Impact of multiple interacting confounders on correction quality

Determine how the presence of multiple interacting confounders in image-classification datasets affects the correction quality of the bias-mitigation methods evaluated in this study—Counterfactual Knowledge Distillation (CFKD), Right-Reason ClArC (RR-ClArC), Projective ClArC (P-ClArC), Deep Feature Reweighting (DFR), and Group Distributionally Robust Optimization (Group DRO)—under the data-scarce, highly imbalanced subgroup settings considered.

Background

The study systematically compares XAI-based and non-XAI-based methods for mitigating Clever Hans behavior in image classifiers across synthetic and real-world datasets. Each dataset is constructed or selected to include a single confounding feature that is spuriously correlated with class labels, with severe subgroup imbalance and limited validation coverage. Performance is assessed via average group accuracy (AGA) and worst group accuracy (WGA) on held-out test sets.

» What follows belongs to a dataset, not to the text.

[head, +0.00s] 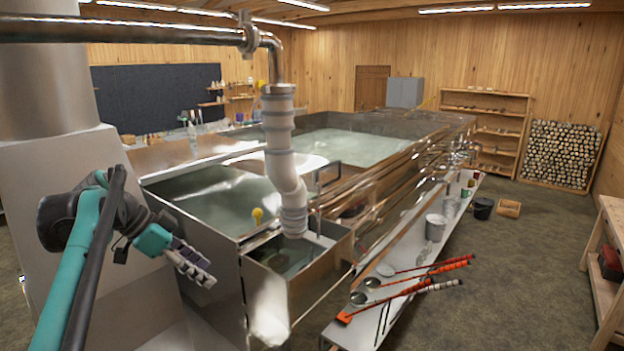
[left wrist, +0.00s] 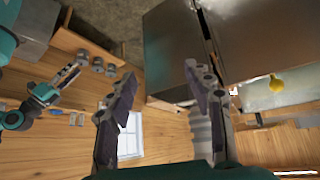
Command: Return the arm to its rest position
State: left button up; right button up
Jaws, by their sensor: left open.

While CFKD and RR-ClArC often outperform non-XAI baselines, the experiments are constrained to a single confounder per dataset. Real-world scenarios commonly involve multiple, potentially interacting confounders (e.g., combined artifacts, demographic attributes, and acquisition conditions). The authors explicitly note that the effect of such multi-confounder settings on the correction quality of the evaluated methods remains unresolved.

References

Finally, each dataset contained only one confounding factor, whereas real-world scenarios often involve multiple interacting confounders. It remains an open question how this would have affected correction quality.